Question

The number of words that can be written using all the letters of the word “IRRATIONAL” is
a. \[\dfrac{{10!}}{{{{(2!)}^3}}}\]
b. \[\dfrac{{10!}}{{{{(2!)}^2}}}\]
c. \[\dfrac{{10!}}{{(2!)}}\]
d. \[10!\]

Answer 1

Hint: This is a general permutation and combination problem where we are using general permutation and combination theorems. Choosing the number of letters in the given word we will find the number of ways of distributing it. Then analyzing the options with respect to our answer will give us our desired result.

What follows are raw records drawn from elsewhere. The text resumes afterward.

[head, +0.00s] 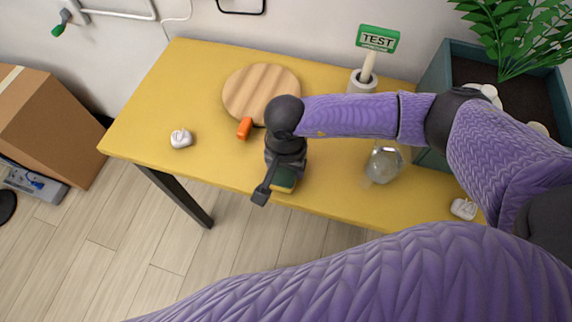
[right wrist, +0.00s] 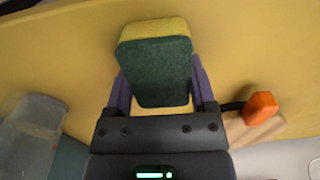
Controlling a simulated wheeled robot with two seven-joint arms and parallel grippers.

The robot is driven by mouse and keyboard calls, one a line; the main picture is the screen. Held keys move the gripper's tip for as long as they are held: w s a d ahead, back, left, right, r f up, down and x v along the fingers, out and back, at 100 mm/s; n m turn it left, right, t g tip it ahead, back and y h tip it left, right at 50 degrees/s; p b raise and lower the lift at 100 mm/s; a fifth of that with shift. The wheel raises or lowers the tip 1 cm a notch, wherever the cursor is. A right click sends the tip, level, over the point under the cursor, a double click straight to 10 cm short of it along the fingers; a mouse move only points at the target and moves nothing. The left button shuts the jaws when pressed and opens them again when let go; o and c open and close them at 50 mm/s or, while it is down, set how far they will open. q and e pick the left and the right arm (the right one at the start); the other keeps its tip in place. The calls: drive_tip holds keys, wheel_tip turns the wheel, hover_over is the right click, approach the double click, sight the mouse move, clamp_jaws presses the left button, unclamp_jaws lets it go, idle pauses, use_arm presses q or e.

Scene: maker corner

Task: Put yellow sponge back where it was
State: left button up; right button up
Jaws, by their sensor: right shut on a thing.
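The yellow sponge (right wrist: 152,30) has a dark green scouring side that faces the camera in the right wrist view. My right gripper (right wrist: 158,92) is shut on it, with a purple finger on each side. In the head view the sponge (head: 284,181) shows only partly below my right gripper (head: 277,180), close to the front edge of the yellow table (head: 225,170). Whether the sponge touches the table top cannot be told. My left gripper is not in view.
A round wooden board (head: 262,88) and an orange object (head: 244,128) lie behind the gripper. A clear jar (head: 384,164) stands to the right, and a small white object (head: 181,138) lies to the left. A green planter (head: 434,80) is at the back right. The table's left part is mostly clear.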

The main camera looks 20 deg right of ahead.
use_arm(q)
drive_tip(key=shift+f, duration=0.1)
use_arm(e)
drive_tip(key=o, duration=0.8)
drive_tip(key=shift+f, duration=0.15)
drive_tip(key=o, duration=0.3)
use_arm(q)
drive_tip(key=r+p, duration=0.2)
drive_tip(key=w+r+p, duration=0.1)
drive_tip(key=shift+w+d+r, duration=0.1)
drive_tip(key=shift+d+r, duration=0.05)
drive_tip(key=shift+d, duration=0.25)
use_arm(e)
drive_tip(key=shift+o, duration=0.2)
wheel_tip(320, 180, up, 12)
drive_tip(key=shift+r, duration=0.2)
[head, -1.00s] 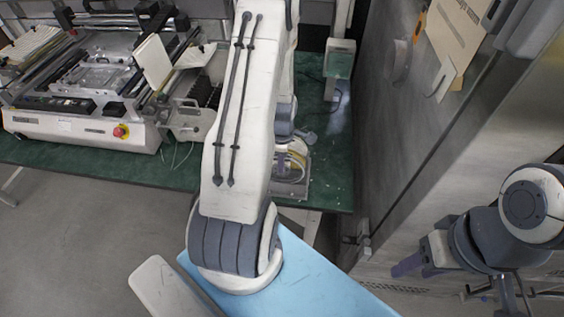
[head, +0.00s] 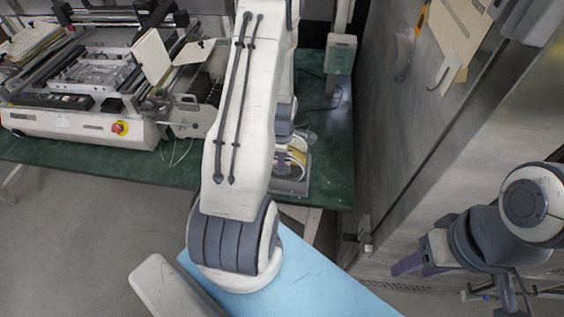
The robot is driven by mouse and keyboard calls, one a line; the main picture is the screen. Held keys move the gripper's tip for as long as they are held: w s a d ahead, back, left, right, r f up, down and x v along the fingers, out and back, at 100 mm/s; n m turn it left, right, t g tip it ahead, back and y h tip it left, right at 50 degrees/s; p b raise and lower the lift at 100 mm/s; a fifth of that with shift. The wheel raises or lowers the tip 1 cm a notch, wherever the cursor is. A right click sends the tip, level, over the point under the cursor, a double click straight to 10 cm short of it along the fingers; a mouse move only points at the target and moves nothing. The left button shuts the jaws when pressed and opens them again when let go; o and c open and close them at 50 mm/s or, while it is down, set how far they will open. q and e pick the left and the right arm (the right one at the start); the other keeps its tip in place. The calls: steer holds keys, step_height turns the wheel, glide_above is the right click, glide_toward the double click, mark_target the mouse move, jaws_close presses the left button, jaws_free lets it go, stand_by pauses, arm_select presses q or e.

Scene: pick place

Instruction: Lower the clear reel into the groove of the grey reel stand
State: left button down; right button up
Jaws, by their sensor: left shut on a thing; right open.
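The clear reel (head: 293,162), with a yellowish band, shows partly beside my left arm, at the right end of the green table. The grey reel stand (head: 291,187) is just below it; the two overlap in the picture. My left gripper (head: 296,143) is mostly hidden behind my own arm, at the top of the reel, and is shut on it. Whether the reel touches the groove cannot be seen. My right gripper (head: 411,260) is open and empty at the right, in front of the metal cabinet, far from the reel.
A white machine (head: 85,105) with rails and a red button stands on the left of the green table (head: 329,184). A small pale box (head: 340,54) is on a post behind the stand. The metal cabinet (head: 420,130) closes off the right side.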

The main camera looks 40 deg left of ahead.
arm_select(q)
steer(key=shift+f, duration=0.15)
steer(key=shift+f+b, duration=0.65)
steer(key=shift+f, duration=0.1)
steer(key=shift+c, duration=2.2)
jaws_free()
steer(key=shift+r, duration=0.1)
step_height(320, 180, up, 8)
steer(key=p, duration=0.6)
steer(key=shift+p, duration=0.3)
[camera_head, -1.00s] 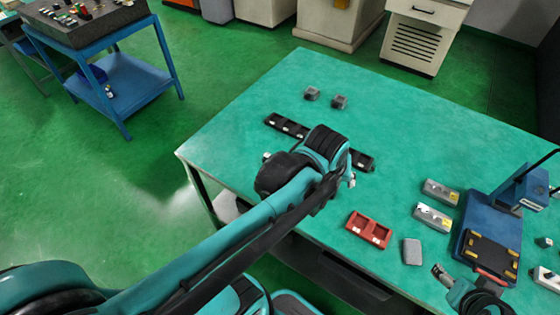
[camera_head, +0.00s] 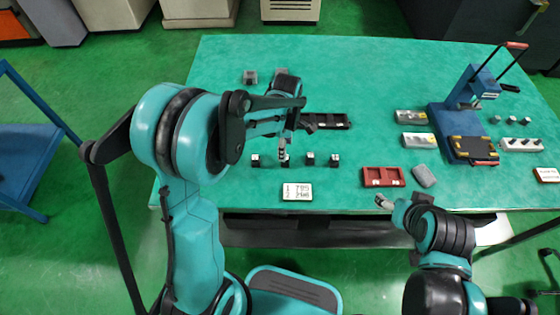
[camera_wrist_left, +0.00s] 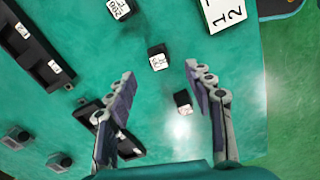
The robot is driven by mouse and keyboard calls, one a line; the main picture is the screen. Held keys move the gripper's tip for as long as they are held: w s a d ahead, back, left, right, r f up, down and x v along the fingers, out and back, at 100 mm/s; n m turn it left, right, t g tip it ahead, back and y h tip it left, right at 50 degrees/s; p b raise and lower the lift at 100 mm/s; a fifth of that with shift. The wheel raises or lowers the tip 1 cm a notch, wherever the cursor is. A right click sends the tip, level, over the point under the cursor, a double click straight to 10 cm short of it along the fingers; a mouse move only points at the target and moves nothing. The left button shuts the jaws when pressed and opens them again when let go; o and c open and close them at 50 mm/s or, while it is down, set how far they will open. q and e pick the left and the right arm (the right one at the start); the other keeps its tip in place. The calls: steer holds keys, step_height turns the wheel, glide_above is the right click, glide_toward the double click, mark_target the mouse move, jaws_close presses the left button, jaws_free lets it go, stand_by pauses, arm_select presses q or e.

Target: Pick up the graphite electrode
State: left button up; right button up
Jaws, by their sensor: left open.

Complete step-by-step answer:
There are 10 letters in the word IRRATIONAL.
The letters are, I (2 times), R (2 times), A(2 times), T, O, N, L
Now, 10 letters can be distributed among themselves in the number of ways, \[10!\]
Now, it would be the answer if there is no repetition of letters.
So, we can see there are three letters who are repeating themselves twice,
So, for the letter I, we get, the number of ways it can distribute itself is, \[2!\],
And now, for the letter R, we get, the number of ways it can distribute itself is, \[2!\],
And again, for the letter A, we get, the number of ways it can distribute itself is, \[2!\],
So, now, the number of words that can be written using all the letters of “IRRATIONAL” is,
\[ = \dfrac{{10!}}{{2! \times 2! \times 2!}}\]
\[ = \dfrac{{10!}}{{{{(2!)}^3}}}\]
Hence, option (a) is correct.

Note: In this type of problem we need to find the letters which are repeating in the given word. As the letters are repeating twice we are dividing the total number by \[2!\], if it would have been 3, then we had to divide it by \[3!\]and find the result.
As the repeating letters are identical so their position doesn’t matter, hence we remove that case by dividing it by \[r!\].